▸ OBJECTIVE:
Set down the lines from the one containing "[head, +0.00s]" to the one containing "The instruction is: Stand", both lines included, exactly as they stand and with no other lines.

▸ MATERIAL FOR THE TASK:
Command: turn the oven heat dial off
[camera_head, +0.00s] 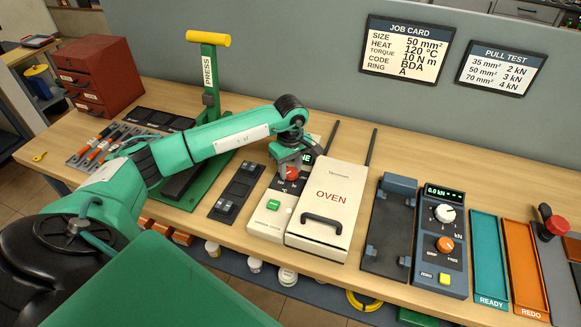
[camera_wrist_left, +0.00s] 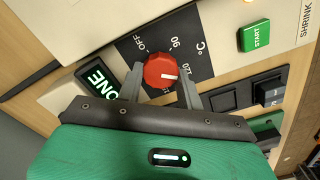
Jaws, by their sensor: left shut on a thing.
---
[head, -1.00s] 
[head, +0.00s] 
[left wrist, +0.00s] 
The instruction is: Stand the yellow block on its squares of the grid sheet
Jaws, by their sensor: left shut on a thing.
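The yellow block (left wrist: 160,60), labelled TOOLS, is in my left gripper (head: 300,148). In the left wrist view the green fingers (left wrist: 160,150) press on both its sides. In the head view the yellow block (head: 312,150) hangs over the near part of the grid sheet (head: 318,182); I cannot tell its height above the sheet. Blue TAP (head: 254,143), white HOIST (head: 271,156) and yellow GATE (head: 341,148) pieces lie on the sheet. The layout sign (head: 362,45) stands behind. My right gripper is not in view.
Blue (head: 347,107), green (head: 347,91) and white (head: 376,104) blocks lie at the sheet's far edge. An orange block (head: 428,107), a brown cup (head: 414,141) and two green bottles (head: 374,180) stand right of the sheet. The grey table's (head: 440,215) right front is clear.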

▸ COMPLETE OUTPUT:
[head, +0.00s] 
[left wrist, +0.00s] 
The instruction is: Stand the yellow block on its squares of the grid sheet

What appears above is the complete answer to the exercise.